Very interesting write-up. This is an important question-- rephrasing slightly, "How do we know that a 2 billion round simulation is good enough to calculate the expected value of a blackjack round?"
I think the initial response must be another question: "How good do you want it to be?" Because if "good enough" means, for example, needing an estimate of expected value that we can be confident is accurate to 4 decimal places (in percent of initial wager), then 2 billion rounds is nowhere near enough. On the other hand, if "good enough" simply means accurate to 1 decimal place, then 2 billion rounds is overkill.
The Central Limit Theorem is relevant here. Suppose that we know in advance the standard deviation (sigma) of the outcome of a single round. (We don't, but we could estimate it as well. Let's use the 1.1418 value from the Wizard of Odds appendix
here. I know this is for 6 decks, not 1, but this is back of the envelope.)
Then for a large number n of samples, our estimated EV is approximately normally distributed with standard deviation sigma/sqrt(n). So if we were to run our n-round simulation repeatedly, we should expect our estimated EV to be within 2*sigma/sqrt(n) of the *true* expected value about 95% of the time.
Plugging in 1.1418 for sigma and 2 billion for n yields a "one-sided" 2-sigma difference of about 0.005%, or about 2 decimal places.
As discussed elsewhere, this is easy to demonstrate, simply by running your 2 billion-round simulation multiple times. For example, suppose you run your simulation, sample 2 billion rounds, and get an estimated EV of -0.071826%. Is it appropriate to include this many digits in the result? No, because if you run it again, you may see -0.069712%, or -0.078315%. If you kept running the simulation many more times, about 95% of the results would be within 0.005% of the *true* expected value. If you want more "quotable" digits, you need more sample rounds.

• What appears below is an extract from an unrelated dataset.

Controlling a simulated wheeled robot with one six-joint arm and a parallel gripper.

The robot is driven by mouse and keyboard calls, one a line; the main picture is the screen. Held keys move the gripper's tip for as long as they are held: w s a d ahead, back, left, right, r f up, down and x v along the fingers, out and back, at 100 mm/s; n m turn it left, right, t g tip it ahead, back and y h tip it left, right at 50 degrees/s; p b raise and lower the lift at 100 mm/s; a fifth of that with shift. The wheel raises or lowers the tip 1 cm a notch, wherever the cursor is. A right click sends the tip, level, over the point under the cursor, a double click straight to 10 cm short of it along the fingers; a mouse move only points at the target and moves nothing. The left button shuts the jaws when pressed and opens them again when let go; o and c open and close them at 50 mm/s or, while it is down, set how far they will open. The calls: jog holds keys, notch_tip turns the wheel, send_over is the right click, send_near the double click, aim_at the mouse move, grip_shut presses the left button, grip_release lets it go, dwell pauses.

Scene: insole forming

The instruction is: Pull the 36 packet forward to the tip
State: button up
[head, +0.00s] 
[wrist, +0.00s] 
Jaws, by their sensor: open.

Note that this leaves all of the combinatorics at the door, so to speak. The number of decks, whether suits matter, etc., are not the important factor. All that matters is the *variance* of the underlying distribution. For example, suppose that we simulate a round, not by shuffling a deck and actually playing out a hand-- which has all of the concerns associated with the large number of permutations-- but instead just make a single random draw from the probability distribution of outcomes such as the table in the Wizard of Odds appendix above. Then all of the above analysis still applies: more accuracy requires more samples, based *solely* on the *variance* of the underlying distribution. (Of course, if we knew the distribution in the appendix ahead of time, then we wouldn't need to run the simulation in the first place, but you get the idea.)